After the disasters of the first half of the 20th century, First World War, Great Depression, Second World War, disintegration of the Austro-Hungarian Empire, Austro-Fascism and Nazi regime, holocaust and ethnic cleansing, Vienna, the former 2-million multi-ethnic capital of a 50-million peoples’ empire, had turned into a provincial town, capital of a 7-million country, with a decreasing, rather homogenous population. Since the middle of the 1960s the lack of much needed workforce at the times of the economic boom years led to a change of attitude towards labour migration in Austria. The census of 1961 registered 7,074,000 inhabitants in Austria; 102,000 of them foreigners, most of them German citizens, the lowest number ever.

In 1961 the first recruitments abroad for the construction industry took place. Of the agreed 7,300 persons only 1,800 arrived, mostly from Italy. In 1962 a recruitment agreement with Spain under the fascist regime of Franco was unsuccessful. Between 1962 and 1964 37,000 “guest workers” were invited annually, but those numbers of migratory workers never arrived in Austria. Austria did not seem to be an attractive destination at that time. Finally in 1964 a recruitment agreement was signed with Turkey and an official Austrian recruitment office was opened in Istanbul, which was closed nearly 30 years later in 1993. In 1966 such a recruitment agreement was signed with Yugoslavia, too, together with a social agreement that regulated the claims of the workers with respect to health, accident and pension insurance. An official Austrian recruitment office was opened in Belgrade. In 1969 a similar social agreement was negotiated with Turkey. In general, recruitment offices were of minor importance because most migrants entered Austria via tourist visa and their stay was later legalised after they had worked here for some time. The status of these migratory workers was precarious, as the two following examples show: In 1965 Yugoslav workers at the company Iso-Span in Obertrum, Salzburg, went on strike because they received lower wages than agreed. As a consequence the strikers were taken in custody pending deportation. The same happened in 1966, when Yugoslav workers in a construction company in Admont, Styria, went on strike.

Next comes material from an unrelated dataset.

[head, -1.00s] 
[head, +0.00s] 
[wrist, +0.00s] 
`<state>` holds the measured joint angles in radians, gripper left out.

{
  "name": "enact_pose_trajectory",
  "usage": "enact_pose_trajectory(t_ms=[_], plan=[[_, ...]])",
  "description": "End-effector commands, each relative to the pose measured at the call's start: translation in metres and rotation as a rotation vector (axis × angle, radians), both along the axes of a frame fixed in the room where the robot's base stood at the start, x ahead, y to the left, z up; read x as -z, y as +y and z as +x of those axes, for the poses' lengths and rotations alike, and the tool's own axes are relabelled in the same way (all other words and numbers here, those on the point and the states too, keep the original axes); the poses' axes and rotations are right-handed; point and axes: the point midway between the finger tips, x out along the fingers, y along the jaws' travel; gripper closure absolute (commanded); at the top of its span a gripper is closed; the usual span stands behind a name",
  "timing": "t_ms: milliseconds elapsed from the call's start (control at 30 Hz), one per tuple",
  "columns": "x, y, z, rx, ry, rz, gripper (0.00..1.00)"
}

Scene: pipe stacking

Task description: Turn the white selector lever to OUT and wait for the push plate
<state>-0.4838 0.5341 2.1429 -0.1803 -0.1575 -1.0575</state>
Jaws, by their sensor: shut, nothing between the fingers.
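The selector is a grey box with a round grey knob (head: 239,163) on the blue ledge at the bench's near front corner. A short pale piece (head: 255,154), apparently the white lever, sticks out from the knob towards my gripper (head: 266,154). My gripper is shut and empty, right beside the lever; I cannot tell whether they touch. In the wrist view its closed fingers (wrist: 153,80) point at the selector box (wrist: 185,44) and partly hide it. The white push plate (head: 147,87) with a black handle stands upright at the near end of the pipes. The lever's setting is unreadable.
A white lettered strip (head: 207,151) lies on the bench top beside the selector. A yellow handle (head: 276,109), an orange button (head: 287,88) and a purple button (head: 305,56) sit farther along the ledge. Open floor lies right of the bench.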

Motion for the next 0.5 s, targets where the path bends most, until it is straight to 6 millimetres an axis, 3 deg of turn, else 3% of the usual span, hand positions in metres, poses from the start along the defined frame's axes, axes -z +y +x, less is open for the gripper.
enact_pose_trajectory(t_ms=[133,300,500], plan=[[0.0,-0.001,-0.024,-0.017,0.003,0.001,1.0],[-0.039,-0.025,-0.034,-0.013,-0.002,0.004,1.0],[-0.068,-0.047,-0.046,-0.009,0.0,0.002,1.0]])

Political crises in neighbouring countries also had an effect on migratory movements in Austria. When the dissatisfaction of the Hungarian population with the Soviet domination culminated in the Hungarian revolution of 1956, approximately 180,000 Hungarians fled to Austria and took residence here temporarily. In 1968 160,000 Czech and Slovak refugees settled in Austria for some time due to the revolution in Prague that was crushed by the Soviets as well. After the military coup-d’état In Turkey in 1980 – one of several coup-d’ètats there – the Turkish refugees in Austria received “guest worker” status and that’s why their exact number is not known. When in 1980 martial law was imposed on Poland, more than 35,000 Polish refugees came to Austria, most of which remained here permanently. When in 1991 the war in Yugoslavia started Austria welcomed approximately 90,000 refugees from ex-Yugoslavia over the next four years.


Brno, Czech Republic

In the last years researchers of Central and Eastern Europe have revised the widespread assumptions of the Austro-Hungarian Empire that comprised a large part of this area and ended in 1918. They no longer see it as an economically inefficient multi-national anachronism to the late 19th century nation states of Europe. New studies focus on the vibrant political cultures and the interesting attempts at interpreting local and regional phenomena in this multi-ethnic and multi-religious empire. General studies of Europe and modern history tend to treat the region of Central Europe as an exceptional corner of Europe due to the presence of several ethnic and religious groups in its societies, but also because of its economic development, often – unjustly – characterised as “backward”. Historians of self-styled nation states might have to think more creatively about cultural differences that may lurk just below the surface of assertions of national homogeneity. This is especially necessary at the time when the European Union is again facing new outbreaks of nationalism and even regions in the established nation states of Western Europe show serious tendencies of separation, e.g. Catalonia or Scotland.

Even some books written recently on the topic of World War I continued the tradition of portraying the Habsburg Empire as a state on the verge of collapse even before the outbreak of the war due to nationalist conflicts. Since the collapse of the empire narratives of nationhood have dominated its history. This interpretation ignores the fact that the Austro-Hungarian Empire was very similar to the other European states of the time, but at the same time pioneered new ideas of nationhood and new practices of governance thanks to its multi-ethnic population of 50 million. Some of the character, the developments and the enduring legacies of this Habsburg Empire are still visible in Central Europe. Therefore it is essential for once to abandon traditional presumptions about the primacy of nationhood in the region and to focus on the Austro-Hungarian institutions such as schools, the judicial system or the Austrian census that managed practical issues surrounding linguistic and ethnic diversity. This research undermines the notion that the existence of language differences dominated social relationships and institutional developments in Central Europe. On the contrary, imperial institutions and administrative practices helped shape nationalist efforts. Furthermore the surviving presumptions of economic backwardness or unbridgeable difference that allegedly made Central Europe different from the rest of Europe were revised in recent decades and historians have pointed out the remarkable creativity and innovation of the empire’s institutions in tackling diversity. Looking at the last decades of the Habsburg Empire might offer different views at subjects like nationhood, multilingualism and indifference to nationhood, especially at times of crisis of solidarity in the European Union.